Tuesday, May 26, 2020

June 1—St. Justin, Martyr

File:Saint Justin Martyr by Theophanes the Cretan.jpg*

Actually, he is called St. Justin Martyr, which is odd because no other saint is surnamed Martyr. Though his holiness led to his martyrdom, his occupation as philosopher also played a role in it as well. St. Justin was born in Samaria about A.D. 100 to pagan parents but converted in about 130. He was well educated in philosophy, following Stoicism, where virtue was the highest good and based on knowledge where “the key to happiness is freedom from desire… (and) an elevated moral code.” Then he followed Platonism, where abstract ideas are timeless and belong to a world independent of the physical world. Both these philosophies have truths that reason can discover.

However, it was not enough for him. He saw the need for more than what reason could give him. He needed Revelation. St. Justin was the first Christian philosopher and used philosophy to help understand Christian concepts, such as how God “must be everlasting, ineffable (His reality cannot be adequately expressed”, nameless, changeless, impassible (He cannot be affected from outside Himself), and without origin—the Creator of all that is.” These Greek ideas matched the God of Scriptures.

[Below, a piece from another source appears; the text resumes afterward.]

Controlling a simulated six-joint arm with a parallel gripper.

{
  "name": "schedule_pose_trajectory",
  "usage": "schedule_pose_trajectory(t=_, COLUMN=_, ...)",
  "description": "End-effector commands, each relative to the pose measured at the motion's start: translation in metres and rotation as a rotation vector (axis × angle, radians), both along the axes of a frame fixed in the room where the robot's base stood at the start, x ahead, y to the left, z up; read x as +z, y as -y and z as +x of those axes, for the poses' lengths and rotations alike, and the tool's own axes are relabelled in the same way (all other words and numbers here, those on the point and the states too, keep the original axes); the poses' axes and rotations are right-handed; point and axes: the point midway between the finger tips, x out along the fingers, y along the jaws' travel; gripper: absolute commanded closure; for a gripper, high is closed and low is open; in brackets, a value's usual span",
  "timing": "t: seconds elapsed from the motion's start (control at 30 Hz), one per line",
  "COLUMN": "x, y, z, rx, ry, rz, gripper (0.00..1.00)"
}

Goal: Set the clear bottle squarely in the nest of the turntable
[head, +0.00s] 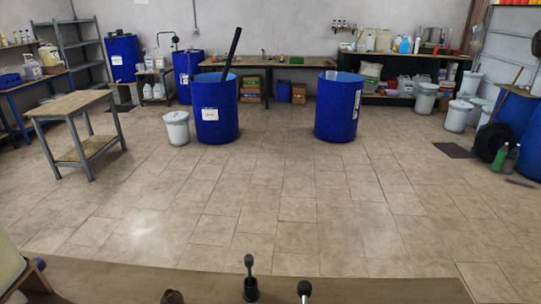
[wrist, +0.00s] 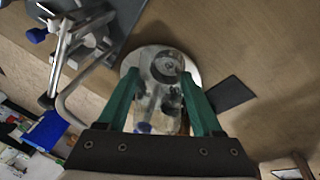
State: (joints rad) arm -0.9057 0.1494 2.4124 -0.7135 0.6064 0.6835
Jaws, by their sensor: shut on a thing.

He wrote many apologies, or defenses, of Christianity and taught that “Jesus was the ultimate philosopher, and he believed that all truth is one, hence all truth is the truth of God,” predating St. Thomas Aquinas’s teachings about truth by a millennium.

St. Justin Martyr was martyred during the reign of Marcus Aurelius, a philosopher as well as emperor, around the year 165 because he would not deny “Truth”. St. Justin used reason and Revelation together, using reason to lead to Revelation and then to help explain Revelation. Many people today think of Christianity as mindless and antagonistic to reason. Nothing could be further from the “Truth,” who is Jesus Christ.